Peabody bankruptcy threat must trigger coal industry closure plan

Published: March 18, 2016

Peabody Energy, the world’s largest private-sector coal corporation, has indicated it may need to file for bankruptcy in the United States, triggering calls for intervention by Australian Governments (both state and Federal) to ensure Australian communities have support and programs to adjust and recover from the global structural decline of the industry.

Peabody would be just the latest major United States-based coal corporation to file for bankruptcy, following announcements from Alpha Natural Resources and Arch Coal in the last few months. The company operates six mines in Queensland – Burton, North Goonyella, Coppabella, Middlemount, Millennium and Moorvale, and three in New South Wales – Wambo, Wilpinjong and Metropolitan. 

Lock the Gate mine rehabilitation spokesperson, Drew Hutton, said the Queensland Government must tell the public whether it has sufficient money held in bonds to cover the cost of best-practice rehabilitation of Peabody’s six open cut sites in Queensland. 

“It is well known that the $5.3bn of financial assurances held by the State Government is well below the total cost of rehabilitating Queensland’s mines,” Mr Hutton said.

“The financial assurance for Peabody’s open cut mines in Queensland is $312m. That may sound like a lot but the real cost is likely to be between three and five times that - over $1bn based on known real world mine rehabilitation costs. We are calling on the State Government to undertake a peer-reviewed audit of the cost of rehabilitating these mines and outline to Queenslanders the extent of the financial assurance deficit that may have to be paid for by Queensland taxpayers,” he said. 

New South Wales Coordinator Georgina Woods said, “Two of Peabody’s New South Wales mines, Wambo and Wilpinjong, are currently seeking approval to expand, despite clear signals that Peabody are preparing to file for bankruptcy.

“These mines have devastating social and environmental consequences, but the NSW Government seems willing to just keep throwing communities and the environment under the crashing bus of multi-national coal corporations with no thought of where we’re heading.
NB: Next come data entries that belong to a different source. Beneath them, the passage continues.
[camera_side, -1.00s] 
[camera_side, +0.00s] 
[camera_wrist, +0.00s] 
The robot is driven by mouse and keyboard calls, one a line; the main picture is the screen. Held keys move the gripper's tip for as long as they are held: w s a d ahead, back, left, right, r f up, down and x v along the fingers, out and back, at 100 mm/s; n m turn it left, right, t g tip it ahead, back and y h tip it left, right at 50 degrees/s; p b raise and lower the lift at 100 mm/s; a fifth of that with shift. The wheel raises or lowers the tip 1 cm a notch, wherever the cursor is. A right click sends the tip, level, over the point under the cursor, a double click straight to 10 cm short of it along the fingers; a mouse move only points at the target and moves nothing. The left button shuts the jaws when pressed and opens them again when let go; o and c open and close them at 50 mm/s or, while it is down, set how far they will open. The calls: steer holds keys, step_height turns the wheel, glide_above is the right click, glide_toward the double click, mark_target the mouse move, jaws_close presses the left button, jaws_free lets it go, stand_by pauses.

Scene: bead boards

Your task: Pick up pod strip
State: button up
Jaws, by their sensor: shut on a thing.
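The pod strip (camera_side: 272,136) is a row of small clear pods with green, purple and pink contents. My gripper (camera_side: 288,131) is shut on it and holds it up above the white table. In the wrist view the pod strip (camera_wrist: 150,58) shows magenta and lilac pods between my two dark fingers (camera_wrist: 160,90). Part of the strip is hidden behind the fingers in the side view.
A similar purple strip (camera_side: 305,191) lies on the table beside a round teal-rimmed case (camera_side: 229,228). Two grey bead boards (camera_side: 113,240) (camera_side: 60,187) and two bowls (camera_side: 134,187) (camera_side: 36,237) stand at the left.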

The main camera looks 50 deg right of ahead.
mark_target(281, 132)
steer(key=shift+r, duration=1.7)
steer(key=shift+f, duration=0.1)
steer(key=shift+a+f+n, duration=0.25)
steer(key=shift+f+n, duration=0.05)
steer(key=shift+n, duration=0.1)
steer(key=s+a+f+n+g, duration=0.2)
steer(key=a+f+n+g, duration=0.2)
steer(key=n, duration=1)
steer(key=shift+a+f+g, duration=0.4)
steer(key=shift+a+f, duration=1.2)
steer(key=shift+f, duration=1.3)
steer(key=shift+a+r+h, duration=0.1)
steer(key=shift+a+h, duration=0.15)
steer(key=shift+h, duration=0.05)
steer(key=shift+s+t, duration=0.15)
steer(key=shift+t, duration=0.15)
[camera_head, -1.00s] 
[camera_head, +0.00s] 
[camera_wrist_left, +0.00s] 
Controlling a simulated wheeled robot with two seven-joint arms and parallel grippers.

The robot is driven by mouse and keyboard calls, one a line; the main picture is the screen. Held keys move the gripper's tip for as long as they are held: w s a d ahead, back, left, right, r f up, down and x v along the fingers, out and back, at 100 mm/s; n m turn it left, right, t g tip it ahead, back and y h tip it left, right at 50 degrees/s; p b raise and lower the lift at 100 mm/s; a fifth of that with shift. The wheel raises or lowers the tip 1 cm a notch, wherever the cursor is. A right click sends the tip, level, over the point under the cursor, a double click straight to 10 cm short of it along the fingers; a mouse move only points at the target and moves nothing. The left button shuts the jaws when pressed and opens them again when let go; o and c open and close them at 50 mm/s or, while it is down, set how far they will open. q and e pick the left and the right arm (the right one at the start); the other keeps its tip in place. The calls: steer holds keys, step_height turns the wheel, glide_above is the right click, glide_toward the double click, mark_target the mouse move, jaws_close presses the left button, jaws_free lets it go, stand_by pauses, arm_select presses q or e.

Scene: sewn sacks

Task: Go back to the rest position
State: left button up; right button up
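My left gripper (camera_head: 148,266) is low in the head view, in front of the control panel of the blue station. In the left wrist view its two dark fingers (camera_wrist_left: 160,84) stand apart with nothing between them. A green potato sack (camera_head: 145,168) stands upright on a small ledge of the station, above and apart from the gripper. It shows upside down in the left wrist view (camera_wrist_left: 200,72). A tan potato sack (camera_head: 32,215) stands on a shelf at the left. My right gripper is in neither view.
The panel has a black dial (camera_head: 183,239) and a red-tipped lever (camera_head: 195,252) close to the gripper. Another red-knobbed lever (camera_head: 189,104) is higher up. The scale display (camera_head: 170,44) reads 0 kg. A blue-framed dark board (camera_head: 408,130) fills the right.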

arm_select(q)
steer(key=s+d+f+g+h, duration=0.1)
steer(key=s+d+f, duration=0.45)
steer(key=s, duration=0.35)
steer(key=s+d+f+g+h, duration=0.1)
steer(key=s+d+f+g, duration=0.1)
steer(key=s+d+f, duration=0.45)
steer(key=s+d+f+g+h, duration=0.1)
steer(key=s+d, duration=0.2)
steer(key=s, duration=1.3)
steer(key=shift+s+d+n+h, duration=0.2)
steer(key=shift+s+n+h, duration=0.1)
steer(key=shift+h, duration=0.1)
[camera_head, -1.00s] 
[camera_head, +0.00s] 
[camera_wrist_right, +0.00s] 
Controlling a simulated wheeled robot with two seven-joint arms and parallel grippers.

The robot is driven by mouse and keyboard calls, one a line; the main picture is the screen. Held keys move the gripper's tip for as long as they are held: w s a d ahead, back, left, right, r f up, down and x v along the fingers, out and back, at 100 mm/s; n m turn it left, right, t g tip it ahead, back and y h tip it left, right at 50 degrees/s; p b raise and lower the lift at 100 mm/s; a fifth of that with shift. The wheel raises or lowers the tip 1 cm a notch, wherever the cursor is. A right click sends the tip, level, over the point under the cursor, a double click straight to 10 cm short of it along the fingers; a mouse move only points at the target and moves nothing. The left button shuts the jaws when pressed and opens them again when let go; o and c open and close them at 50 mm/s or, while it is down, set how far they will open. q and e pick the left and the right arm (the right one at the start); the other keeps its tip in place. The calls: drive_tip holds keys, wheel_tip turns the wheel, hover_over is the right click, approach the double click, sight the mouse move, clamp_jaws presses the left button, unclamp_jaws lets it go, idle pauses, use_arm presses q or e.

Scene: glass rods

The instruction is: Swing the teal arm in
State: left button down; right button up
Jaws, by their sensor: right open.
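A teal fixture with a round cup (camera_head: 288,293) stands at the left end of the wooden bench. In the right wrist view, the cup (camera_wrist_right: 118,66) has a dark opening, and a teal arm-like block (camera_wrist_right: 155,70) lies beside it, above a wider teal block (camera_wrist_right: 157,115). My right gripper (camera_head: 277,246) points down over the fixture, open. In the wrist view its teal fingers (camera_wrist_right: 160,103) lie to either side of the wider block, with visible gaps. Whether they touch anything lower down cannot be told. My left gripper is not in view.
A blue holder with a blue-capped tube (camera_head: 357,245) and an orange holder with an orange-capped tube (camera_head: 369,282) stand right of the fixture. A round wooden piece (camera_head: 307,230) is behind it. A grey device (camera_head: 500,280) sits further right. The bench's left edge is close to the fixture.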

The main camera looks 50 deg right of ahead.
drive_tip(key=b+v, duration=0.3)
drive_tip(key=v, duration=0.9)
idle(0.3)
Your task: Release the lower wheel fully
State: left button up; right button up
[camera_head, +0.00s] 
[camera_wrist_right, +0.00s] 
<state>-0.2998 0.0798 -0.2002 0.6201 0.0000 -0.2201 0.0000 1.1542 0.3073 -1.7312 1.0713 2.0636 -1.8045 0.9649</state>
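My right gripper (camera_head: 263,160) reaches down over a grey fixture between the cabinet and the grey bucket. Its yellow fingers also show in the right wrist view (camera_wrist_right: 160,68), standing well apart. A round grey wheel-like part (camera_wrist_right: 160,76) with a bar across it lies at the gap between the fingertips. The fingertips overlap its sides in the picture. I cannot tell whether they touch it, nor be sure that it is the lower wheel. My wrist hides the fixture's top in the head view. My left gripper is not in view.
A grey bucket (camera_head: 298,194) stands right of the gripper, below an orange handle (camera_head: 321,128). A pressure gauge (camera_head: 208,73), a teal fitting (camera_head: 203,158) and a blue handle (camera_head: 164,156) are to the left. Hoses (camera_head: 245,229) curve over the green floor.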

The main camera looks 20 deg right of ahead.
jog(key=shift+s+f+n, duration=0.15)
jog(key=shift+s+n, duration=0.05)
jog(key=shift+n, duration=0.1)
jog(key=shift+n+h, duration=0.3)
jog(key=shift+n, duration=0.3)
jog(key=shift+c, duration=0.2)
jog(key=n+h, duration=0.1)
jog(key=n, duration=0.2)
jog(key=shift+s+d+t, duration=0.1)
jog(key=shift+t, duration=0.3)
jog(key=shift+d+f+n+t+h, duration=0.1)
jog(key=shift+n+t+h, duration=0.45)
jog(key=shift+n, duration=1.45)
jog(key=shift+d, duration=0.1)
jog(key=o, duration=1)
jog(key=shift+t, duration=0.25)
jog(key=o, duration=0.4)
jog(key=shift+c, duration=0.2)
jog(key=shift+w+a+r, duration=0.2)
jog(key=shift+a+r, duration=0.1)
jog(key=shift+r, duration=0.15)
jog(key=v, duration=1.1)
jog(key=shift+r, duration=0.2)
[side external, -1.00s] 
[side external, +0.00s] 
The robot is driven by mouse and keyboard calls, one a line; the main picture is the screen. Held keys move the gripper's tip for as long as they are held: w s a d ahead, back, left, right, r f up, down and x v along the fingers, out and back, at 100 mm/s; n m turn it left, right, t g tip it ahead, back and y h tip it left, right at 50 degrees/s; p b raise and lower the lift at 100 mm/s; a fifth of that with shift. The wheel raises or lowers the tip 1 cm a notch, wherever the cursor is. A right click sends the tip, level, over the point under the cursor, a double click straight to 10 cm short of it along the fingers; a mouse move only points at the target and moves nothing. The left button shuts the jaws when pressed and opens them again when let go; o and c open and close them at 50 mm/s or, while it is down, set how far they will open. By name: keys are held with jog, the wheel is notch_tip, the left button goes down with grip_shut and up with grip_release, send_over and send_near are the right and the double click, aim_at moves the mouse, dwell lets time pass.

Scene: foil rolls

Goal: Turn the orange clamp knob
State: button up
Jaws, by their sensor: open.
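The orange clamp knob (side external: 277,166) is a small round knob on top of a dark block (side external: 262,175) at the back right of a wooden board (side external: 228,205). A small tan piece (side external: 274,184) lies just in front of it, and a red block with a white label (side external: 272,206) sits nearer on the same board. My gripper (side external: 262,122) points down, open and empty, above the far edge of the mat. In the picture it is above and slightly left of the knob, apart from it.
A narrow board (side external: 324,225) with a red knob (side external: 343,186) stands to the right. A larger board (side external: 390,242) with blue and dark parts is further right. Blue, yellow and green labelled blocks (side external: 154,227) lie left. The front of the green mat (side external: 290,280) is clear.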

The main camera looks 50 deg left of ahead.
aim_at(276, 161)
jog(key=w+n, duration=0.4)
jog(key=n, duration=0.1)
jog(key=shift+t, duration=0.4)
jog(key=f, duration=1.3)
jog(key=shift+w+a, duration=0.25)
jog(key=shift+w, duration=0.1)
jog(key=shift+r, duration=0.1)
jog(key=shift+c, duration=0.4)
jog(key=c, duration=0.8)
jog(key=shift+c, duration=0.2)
What we’ll be left with are unemployment cues, vanished water resources, ghost villages and huge ugly holes in the ground.

“The first thing State Governments need to get their heads around is that approving new and expanded coal mines is worsening the coal oversupply problem and leading to mine closures and job cuts. Any further expansions in NSW must be halted, and immediate steps taken to ease process of change that is underway,” she said. 

Hutton concluded, “This bankruptcy threat is a sign of worsening ruptures to come and must trigger urgent reform of how State governments deal with assurances for mine closure and rehabilitation. The public is going to be slugged with a huge clean-up bill if we carry on as we are.”